Today, April 28, is Arbor Day in the United States, where I live. Many other countries and cultures have an annual day to celebrate and plant trees, the exact day depending on their climate and culture.

Trees lead active, informed lives, paying acute attention to the world around them. They can’t get up and move, so they have to cope with whatever comes their way. Here’s some of what your tree knows:

A tree knows where it is. It knows up from down, and its sense of gravity allows it to grow up without mistakes. (Plants grown in weightlessness in space sometimes get confused.) A tree’s roots tell it all about the soil and its composition, and the tree will sense the roots of its neighbors and know what they are. It knows which direction the sunshine comes from and can arrange its leaves to capture the maximum light.

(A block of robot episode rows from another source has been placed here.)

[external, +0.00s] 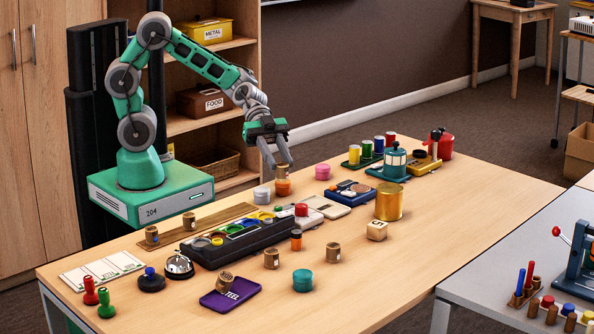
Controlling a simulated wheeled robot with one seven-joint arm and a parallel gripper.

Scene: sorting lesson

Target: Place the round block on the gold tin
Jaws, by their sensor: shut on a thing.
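The gold tin (389,203) stands upright on the table, right of the middle, with a flat top that looks clear. My gripper (280,164) is to its left and farther back, pointing down. Its fingers are closed around a small brown wooden round block (282,172). This block is right above an orange round piece (283,188); I cannot tell whether they touch. Similar brown round blocks stand at the front (271,259), beside it (333,252) and at the back left (189,222). Another lies tilted on a purple case (231,298).
A wooden cube (377,230) sits just in front of the tin. A black tray of coloured pieces (237,240) fills the left middle. The table's right front is clear.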

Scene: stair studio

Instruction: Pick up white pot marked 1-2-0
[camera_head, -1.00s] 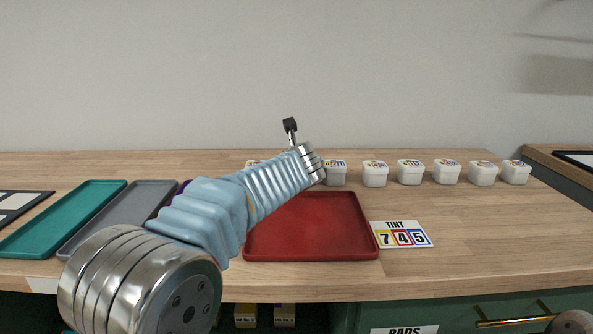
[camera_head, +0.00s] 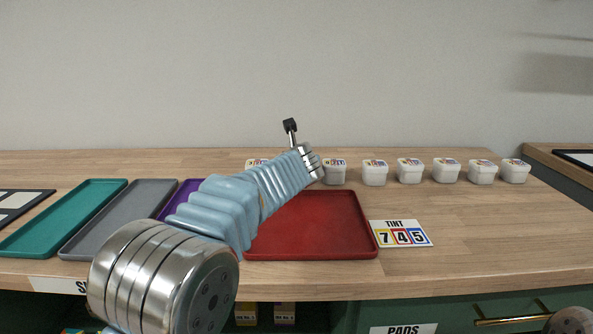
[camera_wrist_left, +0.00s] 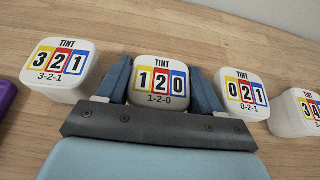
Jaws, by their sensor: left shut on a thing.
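The white pot marked 1-2-0 (camera_wrist_left: 160,82) sits in the middle of the left wrist view, its label with yellow, red and blue bars facing up. My left gripper (camera_wrist_left: 161,88) is shut on it, one blue-grey finger at each side. In the head view my left wrist and sleeve hide this pot and the fingers. Pot 3-2-1 (camera_wrist_left: 62,66) stands to its left and pot 0-2-1 (camera_wrist_left: 243,93) to its right, close to the fingers. My right gripper is out of view.
More white pots (camera_head: 410,171) stand in a row to the right. Purple, grey (camera_head: 110,225) and teal (camera_head: 65,215) trays lie left. The counter right of the card is clear.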

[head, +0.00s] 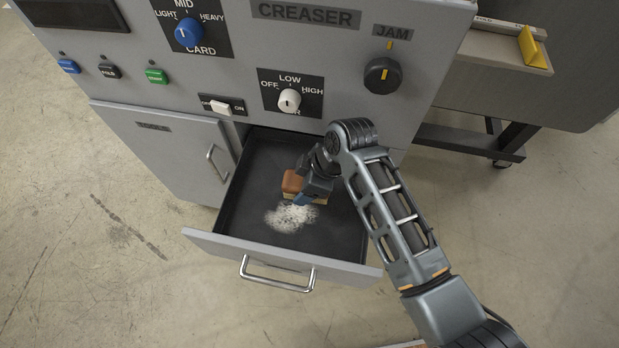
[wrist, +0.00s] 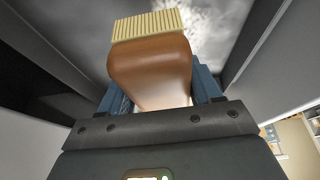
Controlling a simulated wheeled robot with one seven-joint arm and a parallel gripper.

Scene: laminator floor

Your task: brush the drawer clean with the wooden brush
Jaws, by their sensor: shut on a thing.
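The drawer (head: 335,236) is pulled open from the grey machine, and its dark floor shows. A patch of white dust (head: 287,218) lies on the drawer floor, toward the front left. My gripper (head: 307,192) reaches into the drawer and is shut on the wooden brush (head: 291,184), just behind the dust. In the wrist view the brush's brown wooden handle (wrist: 150,65) sits between the blue fingers, and its pale bristles (wrist: 147,25) point away from me toward the whitish dust (wrist: 205,25). I cannot tell whether the bristles touch the drawer floor.
The grey machine front (head: 340,30) with knobs and switches rises behind the drawer. A closed cabinet door (head: 170,150) is left of it. The drawer's front panel with its metal handle (head: 278,282) sticks out over open concrete floor. A side table (head: 480,70) stands at the right.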

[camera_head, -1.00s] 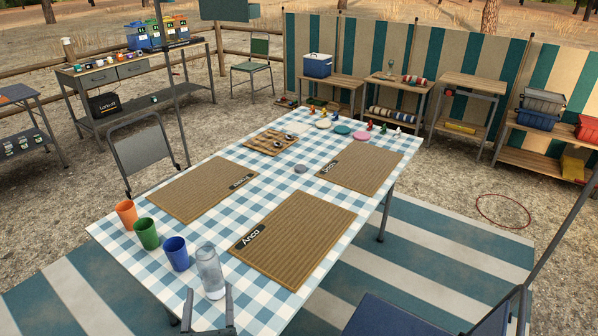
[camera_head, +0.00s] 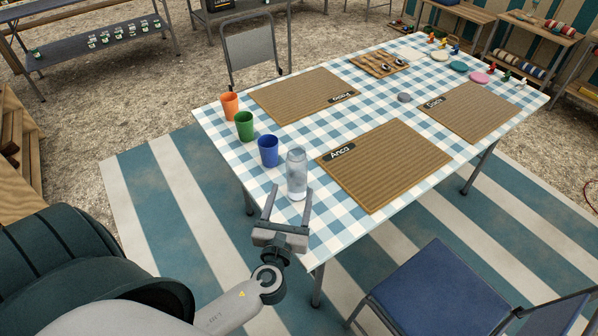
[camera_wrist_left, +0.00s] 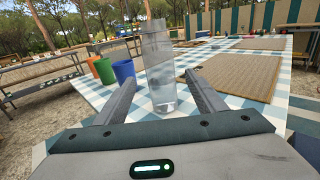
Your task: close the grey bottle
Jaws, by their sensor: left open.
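The grey bottle (camera_head: 297,174) is clear and greyish. It stands upright at the near left edge of the checked table. It also stands in the middle of the left wrist view (camera_wrist_left: 160,72). I cannot make out a cap on its top. A small grey disc (camera_head: 404,97) lies flat near the table's middle; I cannot tell if it is the bottle's lid. My left gripper (camera_head: 288,191) is open, its fingers pointing at the bottle, one to each side of it in the wrist view. I cannot tell how far the bottle reaches between them. My right gripper is not in view.
Blue (camera_head: 268,151), green (camera_head: 244,126) and orange (camera_head: 229,106) cups stand in a row beyond the bottle. A brown placemat (camera_head: 385,165) lies right of it. A blue chair (camera_head: 440,290) stands at the near right. Coloured discs and small figures sit at the far end.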

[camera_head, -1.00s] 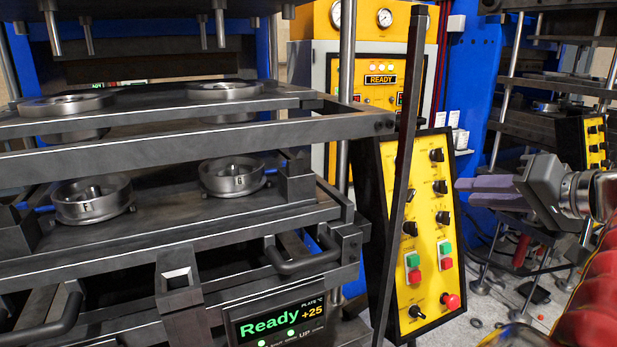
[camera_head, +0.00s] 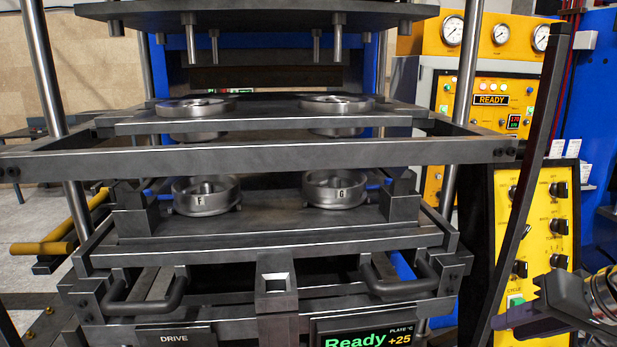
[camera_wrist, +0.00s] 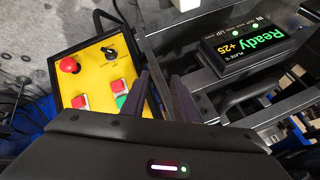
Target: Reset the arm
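My gripper (camera_head: 500,319) is at the lower right edge of the head view, in front of the lower part of the yellow control panel (camera_head: 546,225). Most of my arm is out of the head view.
The press frame (camera_head: 330,152) fills the middle, with ring moulds marked F (camera_head: 207,198) and G (camera_head: 335,190) on its lower plate. A dark upright bar (camera_head: 530,180) stands close to my gripper. The display (camera_head: 365,335) reads Ready, +25.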

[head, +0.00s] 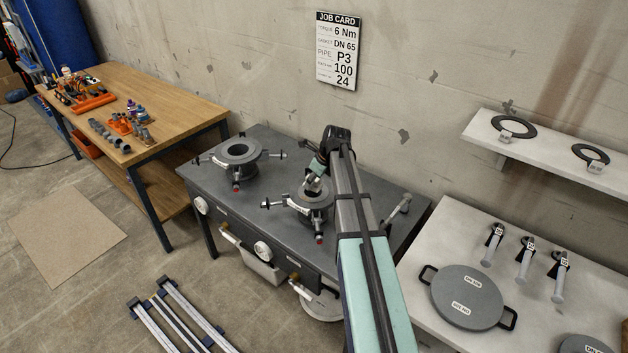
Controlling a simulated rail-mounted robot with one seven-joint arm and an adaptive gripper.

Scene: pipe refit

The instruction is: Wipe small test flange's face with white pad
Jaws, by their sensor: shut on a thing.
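Two round grey test flanges stand on the dark grey bench (270,160). The left one (238,150) is uncovered, and its open bore shows. The right one (315,204) looks a little smaller, so I take it as the small test flange. My arm reaches over it from the front right and hides part of its face. My gripper (313,184) points down at this face and is shut on a small pale thing, likely the white pad, mostly hidden between the fingers. I cannot tell whether the pad touches the face.
Clamp arms stick out around both flanges. A silver tool (398,209) lies at the bench's right. A white table at right holds a grey round lid (467,297) and several handled tools. A shelf (545,142) above holds two black rings. A wooden workbench (160,97) stands at left.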

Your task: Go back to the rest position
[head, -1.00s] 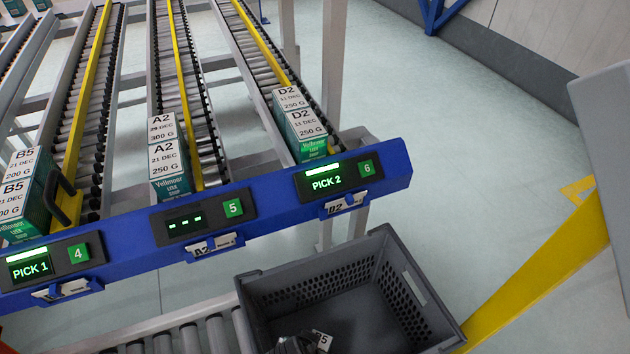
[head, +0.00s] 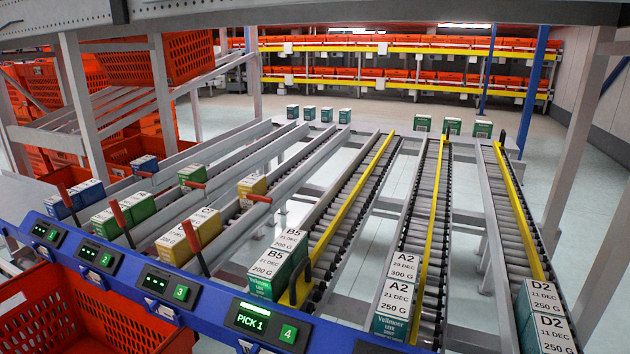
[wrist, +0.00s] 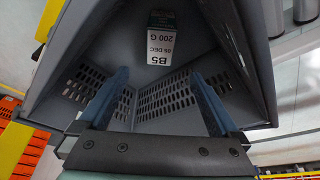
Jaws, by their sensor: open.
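My gripper (wrist: 162,105) shows in the wrist view with its two blue-grey fingers spread wide and nothing between them. Beyond the fingers is a grey tote (wrist: 225,95) with slotted walls. A B5 200 G box (wrist: 161,42) lies inside that tote, apart from the fingers. The gripper is not in the head view, and neither is the grey tote.
A flow rack of roller lanes carries B5 (head: 276,262), A2 (head: 394,298) and D2 (head: 545,312) boxes behind a blue display rail (head: 215,326). One display reads PICK 1 (head: 252,318). A red tote (head: 85,318) stands at the lower left.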

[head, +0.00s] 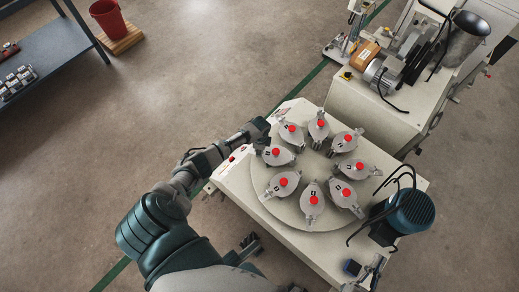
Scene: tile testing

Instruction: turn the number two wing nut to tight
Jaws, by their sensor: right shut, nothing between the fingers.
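A round grey turntable (262,184) sits on a pale machine table (238,182). It carries several grey holders with two winged ends, each with a red cap in the middle and a small dark mark. The marks are too small to read, so I cannot tell which wing nut is number two. My right gripper (259,134) is at the upper left edge of the turntable, close to the upper left holder (291,133) and the left holder (277,155). It looks shut and empty; I cannot tell whether it touches either. My left gripper is not in view.
A dark green motor (411,211) with cables stands at the table's right corner. A larger pale machine (360,110) stands behind at the upper right. A blue-grey bench (45,60) and a red bucket (111,18) are at the upper left. Floor between is clear.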

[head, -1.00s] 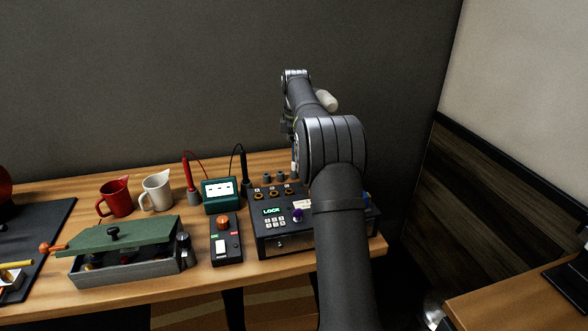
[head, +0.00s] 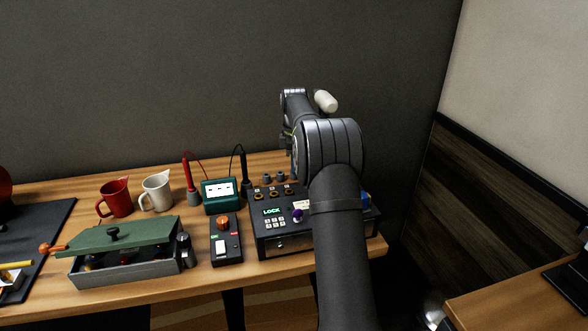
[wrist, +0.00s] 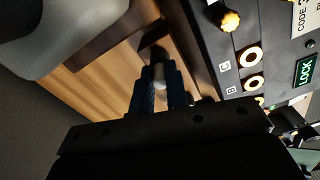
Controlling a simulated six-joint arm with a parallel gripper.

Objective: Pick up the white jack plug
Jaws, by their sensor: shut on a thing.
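In the wrist view my gripper (wrist: 160,90) has its two dark fingers shut on a small white piece, which I take to be the white jack plug (wrist: 159,74). Only the plug's pale tip shows between the fingers; the rest is hidden. The wooden bench top lies beyond it, and the black control box (wrist: 285,40) stands close on the right, apart from the fingers. In the head view my arm hides the fingers and the plug.
The control box (head: 285,243) carries a LOCK display, ringed sockets and keys. A green meter (head: 220,195), a black switch box (head: 227,250), a white mug (head: 157,192), a red mug (head: 115,197) and a green-lidded case (head: 125,267) stand to the left.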

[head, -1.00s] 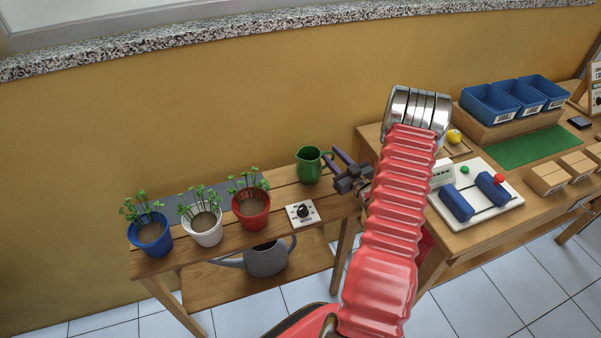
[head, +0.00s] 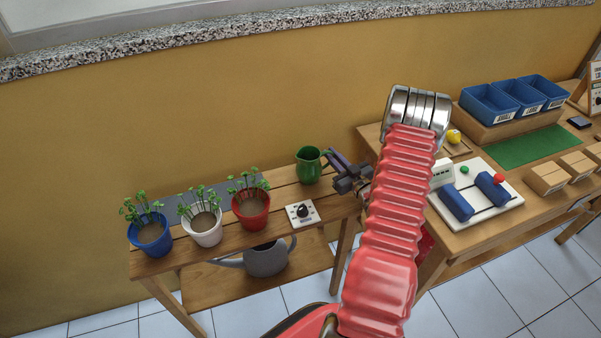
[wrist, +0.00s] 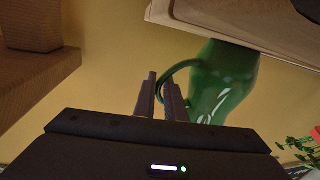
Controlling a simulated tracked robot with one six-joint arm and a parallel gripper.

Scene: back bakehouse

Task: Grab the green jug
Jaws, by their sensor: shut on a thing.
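The green jug (head: 309,166) stands upright on the wooden shelf (head: 284,196), near its back right end. In the wrist view the jug (wrist: 224,80) shows beside my fingers, with its looped handle (wrist: 180,68) between them. My gripper (head: 334,158) comes in from the right of the jug, its fingertips at the handle. In the wrist view my gripper (wrist: 163,98) is shut on the handle, with one finger on each side of it. The fingertips hide part of the handle in the head view.
Left of the jug are a white dial box (head: 302,214) and red (head: 251,208), white (head: 204,228) and blue (head: 150,238) pots of seedlings. A grey watering can (head: 266,259) is below. A workbench (head: 450,222) stands close on the right.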

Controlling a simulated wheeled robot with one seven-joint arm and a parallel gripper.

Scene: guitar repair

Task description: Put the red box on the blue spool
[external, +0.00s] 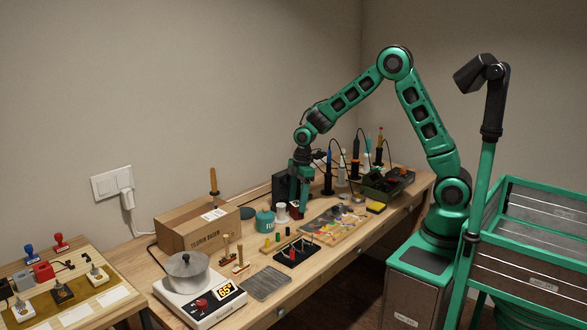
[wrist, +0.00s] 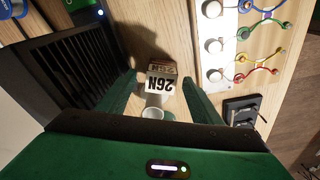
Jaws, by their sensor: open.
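In the external view my gripper (external: 302,198) points down at the bench. A blue round thing (wrist: 12,8), perhaps the blue spool, is cut off at the wrist view's top left corner.
A black ribbed device (wrist: 65,70) stands close left of my gripper in the wrist view. A white strip with knobs (wrist: 215,45) and coloured cables lies to the right. A white spool (external: 281,213), a teal tin (external: 265,222) and a cardboard box (external: 197,228) stand along the bench.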

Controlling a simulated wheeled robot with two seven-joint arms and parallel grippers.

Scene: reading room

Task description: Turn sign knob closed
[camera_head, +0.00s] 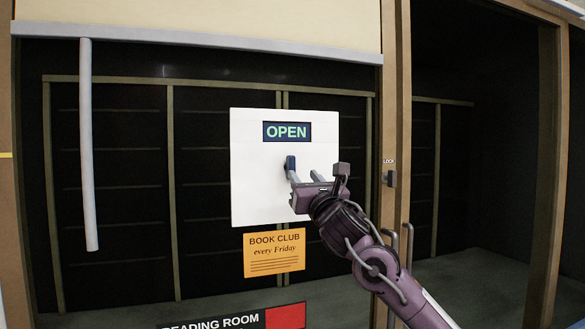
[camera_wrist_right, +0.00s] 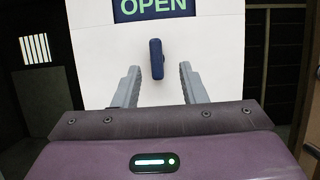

A tree knows the seasons. The angle of the sun and the length of the days let it match its growth with the seasons. Dandelions illustrate this well. They get ready to bloom in the spring and fall when the days are between 12 and 13 hours long. This sense also helps seeds germinate at the right time of the year.

A tree knows the neighborhood. Plants nearby may emit chemicals into the air to warn of attacks by insects or other trouble. The tree will know if other trees of its own kind are nearby, too. Trees usually prefer to grow in communities that can share food, information, and protect each other from violent weather by acting as mutual windbreaks.

A tree knows when you touch it. It can also feel hot and cold, and tell when its limbs are swaying in the wind. Plants prefer not to be touched, by the way.

A tree knows a lot about the weather. Heat, humidity, sunshine, storms — it has to cope with whatever happens and can adjust itself in many ways. Leaves may get tougher to cope with hot, dry days. The tree can have a growth spurt when the weather is favorable, or go dormant in especially hard times, waiting for the weather to return to normal, and it remembers what normal was like.

A tree knows when it’s had enough. You may notice that in a climate where trees drop their leaves in fall, some trees start to drop their leaves earlier than others. Trees spend the summer storing food to get through the winter and resume growth in spring. It can only store so much. Trees lose leaves for winter because the weight of snow and ice on leaves in high winds might pull down a branch, which can be a fatal injury. When a tree’s storage is full, it makes sense to drop the leaves, start to doze, and stay out of trouble in case of early storms.

(Photo by Sue Burke)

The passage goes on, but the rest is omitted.